Hélas ! il n’en est pas de même du faux savant : comme il n’a que de petites passions, il n’a aussi que de petites idées ; il se fâche avant qu’on l’attaque, il est envieux avant le succès ; il est sans cesse sur ses gardes ; il sait bien que sa réputation est usurpée, et il est toujours inquiet comme un voleur qui a peur de voir son crime découvert. Il ressemble aussi à ce qu’étaient autrefois les acquéreurs de biens nationaux, qui tremblaient toujours de voir revenir les anciens propriétaires de leurs domaines. Le vrai savant travaille nuit et jour assidûment : le faux savant, au contraire, a de longues heures d’oisiveté, car il attend pour travailler un peu les découvertes du vrai savant ; il les exploite, et il passe sa vie à les faire valoir à son profit. Il n’a de la science que l’orgueil, et, comme tous les usurpateurs, il n’est préoccupé que du soin de se faire des droits ; il intrigue pour toutes les places, il aspire à toutes les dignités, il assiège toutes les sinécures ; il n’a pas de repos qu’il n’ait obtenu la croix, et quand il l’a reçue, comme il n’a pu l’obtenir en qualité d’officier de marine, de diplomate, d’industriel, de peintre, de musicien, de poëte, ni même de danseur à l’Opéra, il est fondé à dire qu’il l’a méritée comme savant, et cela lui sert à se prouver à lui-même qu’il est un savant. Il a besoin souvent qu’on le lui rappelle. Le faux savant ne se fait aucune illusion sur lui-même, et c’est là son malheur, c’est ce qui le rend si méchant ; c’est qu’il est une plaie profonde que la vanité même ne peut nous cacher : notre misère ; et l’ignorance est la misère de l’esprit.

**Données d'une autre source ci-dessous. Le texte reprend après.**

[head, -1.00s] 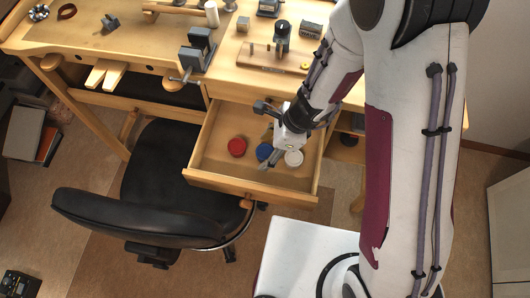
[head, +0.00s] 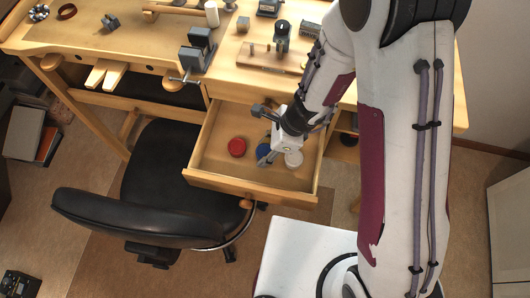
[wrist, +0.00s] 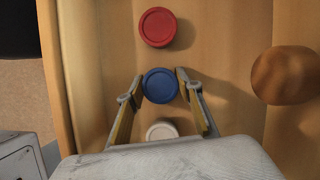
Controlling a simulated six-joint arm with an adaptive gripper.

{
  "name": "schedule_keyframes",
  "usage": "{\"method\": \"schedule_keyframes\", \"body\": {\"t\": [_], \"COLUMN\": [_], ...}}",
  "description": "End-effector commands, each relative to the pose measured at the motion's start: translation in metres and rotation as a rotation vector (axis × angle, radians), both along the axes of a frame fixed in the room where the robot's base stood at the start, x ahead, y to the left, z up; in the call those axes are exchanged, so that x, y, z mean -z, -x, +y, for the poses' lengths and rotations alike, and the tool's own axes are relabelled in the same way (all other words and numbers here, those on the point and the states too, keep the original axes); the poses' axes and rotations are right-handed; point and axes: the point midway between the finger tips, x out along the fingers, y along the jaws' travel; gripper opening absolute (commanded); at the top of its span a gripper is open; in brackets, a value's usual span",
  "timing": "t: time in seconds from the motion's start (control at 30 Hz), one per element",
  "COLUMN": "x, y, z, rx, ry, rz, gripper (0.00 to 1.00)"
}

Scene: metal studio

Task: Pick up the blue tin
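The blue tin (wrist: 160,86) is round and lies in the open drawer, between a red tin (wrist: 157,27) and a white tin (wrist: 161,131). In the head view my gripper partly hides the blue tin (head: 262,150). My gripper (wrist: 160,92) is open, with one finger on each side of the blue tin in the wrist view. Small gaps seem to show between the fingers and the tin; I cannot tell the exact height or whether either finger touches it. The red tin (head: 237,147) and white tin (head: 294,159) also show in the head view.
The drawer (head: 225,182) is pulled out below the wooden workbench (head: 140,60), its walls around the tins. A round wooden knob (wrist: 286,75) shows at right in the wrist view. A black chair (head: 150,215) stands left of the drawer.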

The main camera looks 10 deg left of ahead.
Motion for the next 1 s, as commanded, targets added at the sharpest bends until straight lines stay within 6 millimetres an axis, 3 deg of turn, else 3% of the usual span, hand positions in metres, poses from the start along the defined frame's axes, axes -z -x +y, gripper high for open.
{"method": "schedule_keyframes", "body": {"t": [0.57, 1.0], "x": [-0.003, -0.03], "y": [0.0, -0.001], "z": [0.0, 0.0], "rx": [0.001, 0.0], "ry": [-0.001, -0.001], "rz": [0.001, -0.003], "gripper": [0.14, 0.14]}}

En cela le faux savant est véritablement à plaindre. Le pauvre homme, il est défiant et timide, il n’ose faire un seul pas ; voulez-vous le reconnaître tout de suite ? Rien n’est plus facile ; vous n’avez qu’à lui parler d’une découverte nouvelle, il se trahira soudain par son incrédulité ; regardez-le, il est au supplice, son visage se contracte d’impatience, tandis que celui du vrai savant s’épanouit : celui-ci écoute et réfléchit, l’autre se hâte d’abord de nier, afin de ne pas même écouter : le vrai savant recueille les idées nouvelles, en attendant qu’il puisse les accueillir ; le faux savant ne songe qu’à les combattre, il les maudit, il les étouffe. Il a raison, elles le menacent ; chacune d’elles met son savoir en question, chacune d’elles peut amener l’heure qui dévoilera son ignorance, ce grand crime que depuis tant d’années il cache avec tant de soins ; chaque homme ingénieux qui jette par la science une clarté au monde le remplit d’épouvante, et, comme nous l’avons déjà dit, lui fait l’effet d’un procureur général qui va commencer ses poursuites.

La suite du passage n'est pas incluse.